UNITED STATES
SECURITIES AND EXCHANGE COMMISSION
Washington, D.C. 20549
FORM 8-K
CURRENT REPORT
Pursuant to Section 13 or 15 (d) of the
Securities Exchange Act of 1934
Date of Report (Date of earliest event reported)
August 8, 2024
Commission File Number: 1-14222
SUBURBAN PROPANE PARTNERS, L.P.
(Exact name of registrant as specified in its charter)
Delaware |
| 22-3410353 |
(State or Other Jurisdiction |
| (IRS Employer |
of Incorporation) |
| Identification No.) |
240 Route 10 West
Whippany, New Jersey 07981
(973) 887-5300
(Registrant’s telephone number, including area code)
N/A
(Former name or former address, if changed since last report)
Check the appropriate box below if the Form 8-K filing is intended to simultaneously satisfy the filing obligation of the registrant under any of the following provisions (see General Instruction A.2. below):
☐ | Written communications pursuant to Rule 425 under the Securities Act (17 CFR 230.425) |
☐ | Soliciting material pursuant to Rule 14a-12 under the Exchange Act (17 CFR 240.14a-12) |
☐ | Pre-commencement communications pursuant to Rule 14d-2(b) under the Exchange Act (17 CFR 240.14d-2(b)) |
☐ | Pre-commencement communications pursuant to Rule 13e-4(c) under the Exchange Act (17 CFR 240.13e-4(c)) |
Securities registered pursuant to Section 12(b) of the Act:
Title of each class | Trading Symbol | Name of exchange on which registered |
Common Units | SPH | New York Stock Exchange |
Indicate by check mark whether the registrant is an emerging growth company as defined in Rule 405 of the Securities Act of 1933 (§ 230.405 of this chapter) or Rule 12b-2 of the Securities Exchange Act of 1934 (§ 240.12b-2 of this chapter).
Emerging growth company ☐
If an emerging growth company, indicate by check mark if the registrant has elected not to use the extended transition period for complying with any new or revised financial accounting standards provided pursuant to Section 13(a) of the Exchange Act. ☐
ITEM 2.02. RESULTS OF OPERATIONS AND FINANCIAL CONDITION
The following information, including Exhibit 99.1 attached hereto, shall not be deemed “filed” for purposes of Section 18 of the Securities Exchange Act of 1934, as amended (the “Exchange Act”), or incorporated by reference in any filing under the Securities Act of 1933, as amended, or the Exchange Act, except as shall be expressly set forth by specific reference in such a filing.

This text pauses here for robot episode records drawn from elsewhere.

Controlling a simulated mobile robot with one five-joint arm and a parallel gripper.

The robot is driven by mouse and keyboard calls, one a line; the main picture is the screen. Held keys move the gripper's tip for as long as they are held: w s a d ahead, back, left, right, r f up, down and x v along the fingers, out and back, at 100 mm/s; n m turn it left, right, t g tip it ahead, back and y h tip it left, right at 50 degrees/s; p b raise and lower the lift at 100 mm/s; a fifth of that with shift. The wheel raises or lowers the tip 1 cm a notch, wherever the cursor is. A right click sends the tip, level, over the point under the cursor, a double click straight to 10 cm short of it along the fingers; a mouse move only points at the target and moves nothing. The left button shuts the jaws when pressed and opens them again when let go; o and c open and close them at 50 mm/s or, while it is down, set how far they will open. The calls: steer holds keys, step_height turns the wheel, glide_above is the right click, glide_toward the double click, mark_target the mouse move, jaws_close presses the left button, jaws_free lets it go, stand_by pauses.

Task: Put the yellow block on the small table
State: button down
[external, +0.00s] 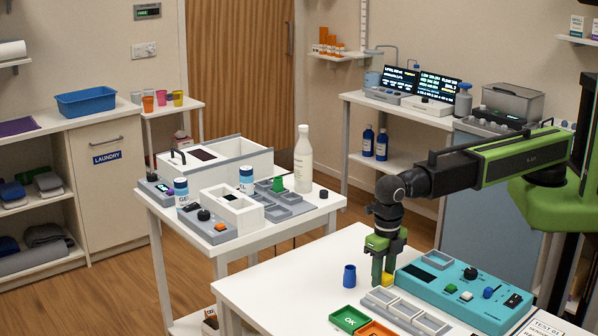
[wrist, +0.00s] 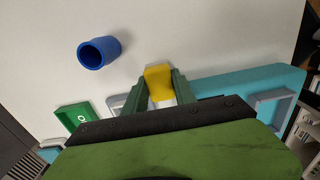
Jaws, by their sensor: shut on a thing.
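The yellow block (wrist: 158,82) sits between the two fingers of my gripper (wrist: 160,88) in the wrist view. In the external view only part of the yellow block (external: 387,279) shows by the fingertips. My gripper (external: 382,272) points down at the near white table (external: 270,285) and is shut on the block, at or just above the tabletop; I cannot tell which. Two small tables could fit the name: the white table with devices (external: 330,201) at the middle, and a small stand with cups (external: 178,109) at the back.
A blue cup (external: 349,276) stands just left of my gripper. A teal panel (external: 460,293) lies close on the right. Grey trays (external: 412,314), a green OK tray (external: 348,319) and an orange tray (external: 376,329) lie in front. A white bottle (external: 303,160) stands on the middle table.

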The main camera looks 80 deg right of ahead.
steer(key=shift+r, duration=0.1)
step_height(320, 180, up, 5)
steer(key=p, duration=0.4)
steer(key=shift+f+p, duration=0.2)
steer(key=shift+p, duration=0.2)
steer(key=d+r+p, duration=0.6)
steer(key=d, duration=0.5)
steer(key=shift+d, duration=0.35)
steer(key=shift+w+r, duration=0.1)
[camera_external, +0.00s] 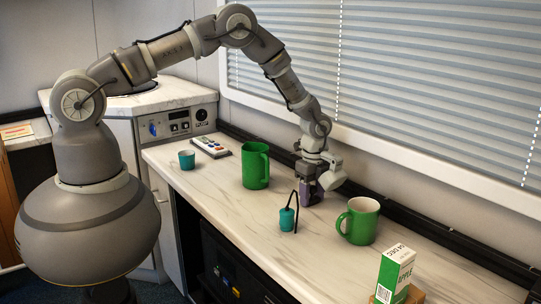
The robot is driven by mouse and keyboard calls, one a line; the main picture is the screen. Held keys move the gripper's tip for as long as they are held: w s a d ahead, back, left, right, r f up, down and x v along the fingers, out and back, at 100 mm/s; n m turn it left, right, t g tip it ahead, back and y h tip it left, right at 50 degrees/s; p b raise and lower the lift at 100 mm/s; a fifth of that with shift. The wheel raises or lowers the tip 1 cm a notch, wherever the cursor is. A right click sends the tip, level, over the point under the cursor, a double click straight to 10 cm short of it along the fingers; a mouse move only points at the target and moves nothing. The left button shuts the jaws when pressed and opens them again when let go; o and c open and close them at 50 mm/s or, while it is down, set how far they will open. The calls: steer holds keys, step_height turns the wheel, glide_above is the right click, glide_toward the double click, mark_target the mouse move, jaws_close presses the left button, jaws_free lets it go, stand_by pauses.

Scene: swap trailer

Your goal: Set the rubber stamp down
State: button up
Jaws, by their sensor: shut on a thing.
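My gripper (310,180) points down over the right half of the marble-patterned counter. It is shut on a dark purple thing, which I take to be the rubber stamp (312,196). The stamp's upper part is hidden by the fingers. It looks roughly upright, and its bottom is at or very close to the counter top (222,196); I cannot tell whether it touches.
A teal thing with a black loop (287,219) and a green mug (358,222) stand close by in front. A tall green mug (256,166), a teal cup (187,160) and a remote (211,147) are left. A green-white carton (394,274) stands front right. Window blinds (410,90) are behind.

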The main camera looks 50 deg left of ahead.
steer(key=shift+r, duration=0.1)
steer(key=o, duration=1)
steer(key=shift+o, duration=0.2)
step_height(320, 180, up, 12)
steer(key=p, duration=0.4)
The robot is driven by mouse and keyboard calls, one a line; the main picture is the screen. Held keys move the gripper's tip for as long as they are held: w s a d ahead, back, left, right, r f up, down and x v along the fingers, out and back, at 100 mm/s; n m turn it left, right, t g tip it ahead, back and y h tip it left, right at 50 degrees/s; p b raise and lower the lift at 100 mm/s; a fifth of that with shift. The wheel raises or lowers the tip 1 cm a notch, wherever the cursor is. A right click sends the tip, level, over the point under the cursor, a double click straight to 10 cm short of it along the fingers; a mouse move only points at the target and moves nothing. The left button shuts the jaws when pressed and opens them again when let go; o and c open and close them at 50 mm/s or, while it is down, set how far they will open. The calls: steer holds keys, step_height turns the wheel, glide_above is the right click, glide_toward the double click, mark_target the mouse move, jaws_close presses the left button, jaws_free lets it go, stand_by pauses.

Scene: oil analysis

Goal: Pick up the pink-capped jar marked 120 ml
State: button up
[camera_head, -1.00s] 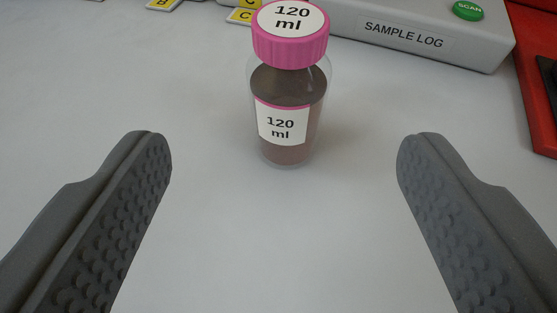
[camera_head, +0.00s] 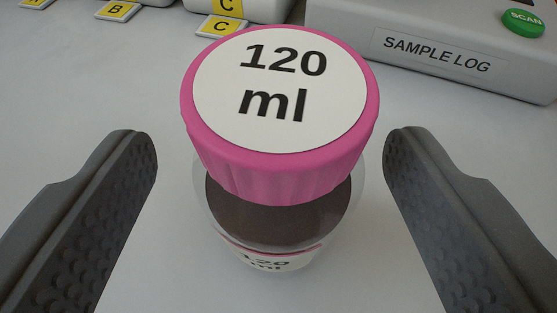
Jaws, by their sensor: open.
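My gripper (camera_head: 270,150) is open, with one grey textured finger on each side of the jar. A gap shows between each finger and the jar in the picture, so neither appears to touch it.
A grey-white box (camera_head: 440,50) labelled "SAMPLE LOG" with a green SCAN button (camera_head: 524,21) stands behind at the right. Yellow-and-white tags lettered B (camera_head: 115,11) and C (camera_head: 222,26) are at the back left. The table around the jar is clear.

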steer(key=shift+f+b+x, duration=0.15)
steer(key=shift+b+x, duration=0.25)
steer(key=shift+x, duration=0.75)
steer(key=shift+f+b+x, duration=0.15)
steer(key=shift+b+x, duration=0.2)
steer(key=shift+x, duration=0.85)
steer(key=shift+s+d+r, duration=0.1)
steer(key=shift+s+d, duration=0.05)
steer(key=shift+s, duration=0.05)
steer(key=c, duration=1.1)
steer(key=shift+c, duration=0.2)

On August 8, 2024, the Partnership issued a press release (the “Press Release”) describing its Fiscal 2024 Third Quarter Financial Results. A copy of the Press Release has been furnished as Exhibit 99.1 to this Current Report.
Within the Press Release, we reference net income before deducting interest expense, income taxes, depreciation and amortization (“EBITDA”) which is considered a non-GAAP financial measure. Additionally, we discuss EBITDA excluding the unrealized net gain or loss from mark-to-market activity for derivative instruments and certain other items (“Adjusted EBITDA”). Our calculations of EBITDA and Adjusted EBITDA are presented in the Press Release furnished as Exhibit 99.1 to this Current Report.
We provide these non-GAAP financial measures because we believe that they provide the investment community with supplemental measures of operating performance. In addition, we believe that these non-GAAP financial measures provide useful information to investors and industry analysts to evaluate our operating results.
We also reference gross margins, computed as revenues less cost of products sold as those amounts are reported on the consolidated financial statements. Since cost of products sold does not include depreciation and amortization expense, the gross margin we reference is considered a non-GAAP financial measure. Given the nature of our business, the level of profitability in the retail propane, fuel oil, and natural gas and electricity businesses is largely dependent on the difference between retail sales price and product cost. Therefore, we discuss gross margins in order to provide investors and industry analysts with useful information to facilitate their understanding of the impact of the commodity prices on profitability.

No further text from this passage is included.